== Data supplied ==

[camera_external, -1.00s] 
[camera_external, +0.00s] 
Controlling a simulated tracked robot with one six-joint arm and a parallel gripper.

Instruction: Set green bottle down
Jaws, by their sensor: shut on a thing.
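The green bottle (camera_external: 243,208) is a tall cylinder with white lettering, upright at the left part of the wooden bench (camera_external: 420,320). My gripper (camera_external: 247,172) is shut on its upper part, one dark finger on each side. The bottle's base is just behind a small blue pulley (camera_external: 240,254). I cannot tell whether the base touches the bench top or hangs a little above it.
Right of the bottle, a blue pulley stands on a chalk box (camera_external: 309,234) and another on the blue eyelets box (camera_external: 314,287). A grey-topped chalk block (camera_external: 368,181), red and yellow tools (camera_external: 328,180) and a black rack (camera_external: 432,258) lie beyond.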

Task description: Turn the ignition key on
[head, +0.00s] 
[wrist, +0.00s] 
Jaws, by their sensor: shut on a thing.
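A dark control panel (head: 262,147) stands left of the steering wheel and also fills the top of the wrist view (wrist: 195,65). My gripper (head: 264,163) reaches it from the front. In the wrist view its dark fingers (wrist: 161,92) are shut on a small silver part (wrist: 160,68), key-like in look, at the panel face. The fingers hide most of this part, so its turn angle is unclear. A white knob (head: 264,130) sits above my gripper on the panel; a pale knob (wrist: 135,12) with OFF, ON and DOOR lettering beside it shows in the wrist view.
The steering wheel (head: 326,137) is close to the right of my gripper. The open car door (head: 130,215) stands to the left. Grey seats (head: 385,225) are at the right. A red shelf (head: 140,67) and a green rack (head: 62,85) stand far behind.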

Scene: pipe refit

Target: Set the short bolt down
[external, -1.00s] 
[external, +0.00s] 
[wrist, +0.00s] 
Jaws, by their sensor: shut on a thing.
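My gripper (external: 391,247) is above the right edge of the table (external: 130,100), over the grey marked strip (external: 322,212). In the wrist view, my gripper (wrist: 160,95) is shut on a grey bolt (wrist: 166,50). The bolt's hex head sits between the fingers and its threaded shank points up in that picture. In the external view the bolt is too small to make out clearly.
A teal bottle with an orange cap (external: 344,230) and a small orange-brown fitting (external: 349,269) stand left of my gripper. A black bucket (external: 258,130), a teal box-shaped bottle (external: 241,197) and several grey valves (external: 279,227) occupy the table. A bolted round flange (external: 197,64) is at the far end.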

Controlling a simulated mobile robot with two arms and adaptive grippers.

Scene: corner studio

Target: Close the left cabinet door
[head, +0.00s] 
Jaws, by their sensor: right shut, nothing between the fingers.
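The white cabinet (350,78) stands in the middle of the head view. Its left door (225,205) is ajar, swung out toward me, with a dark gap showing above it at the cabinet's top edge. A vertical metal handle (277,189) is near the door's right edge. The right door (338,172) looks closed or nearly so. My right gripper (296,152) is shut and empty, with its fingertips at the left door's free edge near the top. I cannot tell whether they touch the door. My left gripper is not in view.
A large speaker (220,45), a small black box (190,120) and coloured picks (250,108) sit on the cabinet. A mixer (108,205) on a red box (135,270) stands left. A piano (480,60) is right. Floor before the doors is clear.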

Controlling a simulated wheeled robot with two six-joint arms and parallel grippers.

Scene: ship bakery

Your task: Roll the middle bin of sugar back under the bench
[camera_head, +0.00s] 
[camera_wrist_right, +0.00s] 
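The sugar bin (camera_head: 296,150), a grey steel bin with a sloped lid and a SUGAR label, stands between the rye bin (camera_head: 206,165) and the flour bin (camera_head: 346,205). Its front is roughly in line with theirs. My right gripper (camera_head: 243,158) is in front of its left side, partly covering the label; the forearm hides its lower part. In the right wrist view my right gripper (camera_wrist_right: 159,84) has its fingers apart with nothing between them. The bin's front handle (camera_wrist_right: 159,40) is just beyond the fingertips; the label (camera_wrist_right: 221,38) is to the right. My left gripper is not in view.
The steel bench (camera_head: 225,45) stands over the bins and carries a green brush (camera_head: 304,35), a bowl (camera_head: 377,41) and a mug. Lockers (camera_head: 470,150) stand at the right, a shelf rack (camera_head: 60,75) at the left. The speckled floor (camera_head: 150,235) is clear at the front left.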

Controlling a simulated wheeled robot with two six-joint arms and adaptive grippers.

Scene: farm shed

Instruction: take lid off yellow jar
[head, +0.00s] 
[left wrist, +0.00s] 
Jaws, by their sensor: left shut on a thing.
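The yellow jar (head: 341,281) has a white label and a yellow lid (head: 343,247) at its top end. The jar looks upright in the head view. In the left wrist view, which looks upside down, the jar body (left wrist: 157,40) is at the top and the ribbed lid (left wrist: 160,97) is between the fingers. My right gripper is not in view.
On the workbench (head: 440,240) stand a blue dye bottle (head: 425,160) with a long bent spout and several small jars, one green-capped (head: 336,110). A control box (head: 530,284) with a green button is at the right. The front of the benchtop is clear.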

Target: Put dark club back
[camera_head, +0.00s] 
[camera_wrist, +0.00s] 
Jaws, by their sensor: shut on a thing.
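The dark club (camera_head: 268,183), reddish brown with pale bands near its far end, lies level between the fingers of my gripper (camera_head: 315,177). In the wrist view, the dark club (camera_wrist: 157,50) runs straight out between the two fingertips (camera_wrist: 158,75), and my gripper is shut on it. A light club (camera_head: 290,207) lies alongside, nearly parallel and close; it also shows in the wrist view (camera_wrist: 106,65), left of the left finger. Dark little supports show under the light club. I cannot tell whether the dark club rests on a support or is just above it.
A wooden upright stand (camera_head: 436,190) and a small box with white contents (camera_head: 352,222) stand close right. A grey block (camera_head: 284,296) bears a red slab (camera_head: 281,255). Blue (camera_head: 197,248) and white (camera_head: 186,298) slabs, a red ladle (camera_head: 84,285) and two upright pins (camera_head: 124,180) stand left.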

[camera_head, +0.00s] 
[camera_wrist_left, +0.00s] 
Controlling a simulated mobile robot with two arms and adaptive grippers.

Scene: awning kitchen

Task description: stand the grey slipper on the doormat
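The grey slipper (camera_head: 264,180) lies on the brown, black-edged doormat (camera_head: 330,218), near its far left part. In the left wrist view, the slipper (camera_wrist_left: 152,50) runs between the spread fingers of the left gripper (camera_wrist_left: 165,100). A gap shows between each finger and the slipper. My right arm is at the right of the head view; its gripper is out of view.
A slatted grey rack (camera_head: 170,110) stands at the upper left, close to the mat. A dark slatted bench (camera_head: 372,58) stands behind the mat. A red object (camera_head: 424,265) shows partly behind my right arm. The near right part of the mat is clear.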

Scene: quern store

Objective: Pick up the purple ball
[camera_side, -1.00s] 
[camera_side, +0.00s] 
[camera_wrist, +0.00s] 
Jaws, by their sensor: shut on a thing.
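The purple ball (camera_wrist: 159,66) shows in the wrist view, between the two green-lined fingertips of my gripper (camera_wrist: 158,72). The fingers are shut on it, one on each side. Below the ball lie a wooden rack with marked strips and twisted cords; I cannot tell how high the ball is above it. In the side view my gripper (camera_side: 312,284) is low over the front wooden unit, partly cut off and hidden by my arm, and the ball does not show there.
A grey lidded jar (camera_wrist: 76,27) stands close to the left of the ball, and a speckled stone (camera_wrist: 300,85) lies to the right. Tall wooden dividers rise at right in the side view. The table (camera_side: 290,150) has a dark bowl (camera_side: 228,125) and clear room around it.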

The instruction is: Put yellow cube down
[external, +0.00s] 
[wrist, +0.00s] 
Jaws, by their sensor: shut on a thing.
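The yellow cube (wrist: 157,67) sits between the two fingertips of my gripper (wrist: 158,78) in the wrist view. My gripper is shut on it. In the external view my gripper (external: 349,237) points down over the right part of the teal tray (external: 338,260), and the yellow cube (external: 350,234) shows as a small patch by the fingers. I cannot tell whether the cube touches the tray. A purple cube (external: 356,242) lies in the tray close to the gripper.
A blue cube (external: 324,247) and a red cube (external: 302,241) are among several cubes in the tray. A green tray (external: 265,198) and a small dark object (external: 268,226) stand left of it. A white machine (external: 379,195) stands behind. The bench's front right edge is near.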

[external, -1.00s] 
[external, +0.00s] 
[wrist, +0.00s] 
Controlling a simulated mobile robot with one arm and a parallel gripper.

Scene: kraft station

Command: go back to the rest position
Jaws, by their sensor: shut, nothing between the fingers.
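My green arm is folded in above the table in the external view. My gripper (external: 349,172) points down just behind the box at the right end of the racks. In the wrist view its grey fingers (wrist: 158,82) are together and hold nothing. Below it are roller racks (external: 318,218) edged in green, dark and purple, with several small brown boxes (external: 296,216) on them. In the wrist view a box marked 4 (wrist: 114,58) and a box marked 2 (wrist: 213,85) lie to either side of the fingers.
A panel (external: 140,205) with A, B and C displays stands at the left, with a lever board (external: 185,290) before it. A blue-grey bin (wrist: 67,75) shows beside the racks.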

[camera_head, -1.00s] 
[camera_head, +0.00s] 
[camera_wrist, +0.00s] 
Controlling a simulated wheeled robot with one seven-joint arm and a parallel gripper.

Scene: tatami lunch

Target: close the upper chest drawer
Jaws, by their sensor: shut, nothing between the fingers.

===

Goal: Exactly as written, give again every line from the one containing "Target: close the upper chest drawer" through the last line of the material above, and no other lines.

The solution:
Target: close the upper chest drawer
Jaws, by their sensor: shut, nothing between the fingers.

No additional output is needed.